Twenty-three years ago a friend called me and said, “There’s an opening in the GATE (gifted and talented) program, I think you should apply.” And just like that my life changed.
I applied and was hired with credentials that my supervisor today would just scoff at and throw in the rejection pile. But way back then, I was hired. On June 1, 23 years later, with enough credentials to impress even a jaded supervisor, I taught my last day. My last day of waking up at 4:45, my last day of coffee with the custodian as he walks me to my room, my last day of opening the door and greeting each kid as they bounce, stumble and roll into our classroom. My last day.
I loved my job. I was always excited to share something new with my colleagues, with my class. I got up early because I could not wait to get to school, could not wait to open the door and welcome my kiddos. A class of nerdy, gifted minions. My nerdy, gifted minions. My people.
I was lucky to land where I did. After 25 years of wrangling cattle and living in Idaho's beautiful high-mountain valley called the Pahsimeroi, that life was done. But the stars and the heavens aligned. I was offered a job light years away from the animals and the range but, unknown to me, only inches away from my heart.
In 23 years I have had the privilege of working with phenomenal teachers, parents and kids. My district has given me countless opportunities to grow, expand and challenge my beliefs and skills. My colleagues have generously shared lesson plans, life skills, supplies, advice and wine. Lately, they’ve also been sharing that they will miss me and I treasure that even more than all of the dynamite lesson plans they’ve given me from Teachers Pay Teachers.
I wasn’t a typical elementary teacher. My first degree was art education; I never intended to teach elementary students. I asked a lot of questions. I disagreed vociferously about stupid new rules and regulations, wasted time and paper, and dumb-ass new ways to teach math, a subject that really hasn’t changed since Pythagoras. But I am a good worker and I tried hard to get ‘er done, as we used to say on the ranch. I don’t think I’m very special, never have, but this month, as the letters and cards and visitors rolled in I am starting to feel that maybe, just maybe, I did do something special. Maybe I did have an influence, maybe I will be remembered for more than just my cantankerous personality.

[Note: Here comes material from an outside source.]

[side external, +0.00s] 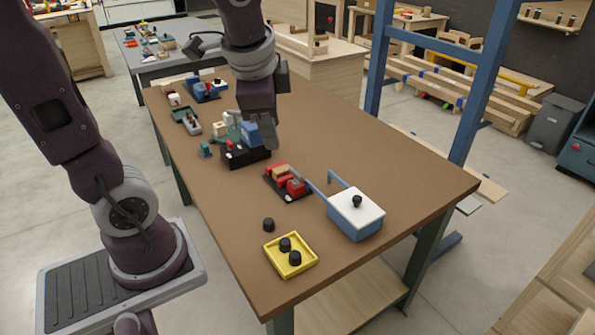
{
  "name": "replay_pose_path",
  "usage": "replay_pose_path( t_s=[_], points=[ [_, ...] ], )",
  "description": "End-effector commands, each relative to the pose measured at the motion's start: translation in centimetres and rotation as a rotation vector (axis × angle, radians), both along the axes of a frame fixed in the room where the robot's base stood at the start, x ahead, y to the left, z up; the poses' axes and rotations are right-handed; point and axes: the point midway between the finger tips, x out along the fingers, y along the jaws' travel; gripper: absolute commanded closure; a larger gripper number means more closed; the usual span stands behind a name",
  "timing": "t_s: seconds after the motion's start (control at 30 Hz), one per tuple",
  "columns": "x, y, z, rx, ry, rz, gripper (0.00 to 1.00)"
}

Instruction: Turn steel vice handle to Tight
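My gripper (262,138) hangs over the middle of the brown workbench (350,140), pointing down, just right of a black block-like unit (237,157) with blue and white parts. Its fingers are dark and small here, and I cannot tell whether they are open or shut. A red vice-like device (289,184) on a black base lies right of and nearer than the gripper. A blue and red device (205,90) stands at the far left end. I cannot make out which is the steel vice, its handle, or any Tight marking.
A blue box with a white lid and black knob (356,212) stands near the right end. A yellow tray (290,255) holds two black knobs; another black knob (268,224) lies beside it. The bench's back right is clear.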

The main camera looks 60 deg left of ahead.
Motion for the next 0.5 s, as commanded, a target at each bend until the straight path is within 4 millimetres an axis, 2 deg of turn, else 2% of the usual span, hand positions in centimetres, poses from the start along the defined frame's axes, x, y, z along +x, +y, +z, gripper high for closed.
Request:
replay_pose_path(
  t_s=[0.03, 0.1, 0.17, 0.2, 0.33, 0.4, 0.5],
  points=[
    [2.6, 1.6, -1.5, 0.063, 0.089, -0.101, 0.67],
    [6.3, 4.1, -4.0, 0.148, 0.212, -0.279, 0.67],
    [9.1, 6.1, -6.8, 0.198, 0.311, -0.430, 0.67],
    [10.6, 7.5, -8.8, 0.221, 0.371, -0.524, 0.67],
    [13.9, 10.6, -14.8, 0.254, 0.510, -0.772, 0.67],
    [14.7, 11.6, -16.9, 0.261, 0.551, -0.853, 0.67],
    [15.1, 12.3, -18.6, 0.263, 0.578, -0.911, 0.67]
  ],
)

Some of the most poignant moments this month have been the unexpected letters from students and parents who long ago left the building. That they still remember me fills my heart. A student who is majoring in business because of our mini-economy class. A student who became a stock broker long after we played the stock market game in sixth grade. A child who came back as a grown women to tell me that her life changed in fourth grade, when she decided to not be a bully anymore and instead has become a counselor who will try to help other fourth-graders grow into outstanding citizens. A junior high girl who thanked me for teaching her grammar! Yes, you read that right, grammar! A sweet card from a former student says, “You are the reason I am an artist. You are one of the biggest reasons I am who you and everyone sees today.”
And you, my dear child and so many other children, are the biggest reason I am who you and everyone sees today. I learned from you as I was teaching you. I grew each year as we worked together. I wish I could have known half as much when I started teaching as I know now. Another student wrote, “What you taught me continues to influence me. You taught me the value of hard work, to respect people, and most importantly, the value of dry wit.” Dry wit was not a standard the district promoted, but how delightful that J. found it valuable in his takeaway from my class.
I don’t fool myself that every child I taught loves me or cherished their time in my classroom. I know there are adults out there that twitch or roll their eyes when they think of me, if they think of me at all. You cannot meet all needs all the time and I know there were times when I was not a good teacher, when I failed to find the right words or actions to meet the needs of the child in front of me. For that I apologize. In 23 years you have time to make a lot of mistakes. But as this month has graciously shown me, you have a chance to make some good things happen too.
Twenty-three years ago, I left the ranch and stumbled into the world of education. I was terrified and woefully unprepared. Friday was the last time I stood in front of a group of kids as their teacher. Thank you. Thank you to all the parents, children, teachers, school counselors and psychologists, principals, lunch ladies and custodians who have made my time in the classroom so rich. It’s been a great ride and I feel like along the way, at least some of the time, I got ‘er done.
Nadine Chafee taught in the Boise district beginning in 1995. For 10 years, she taught gifted classes for grades one through six, then a gifted third-fourth class at Valley View Elementary.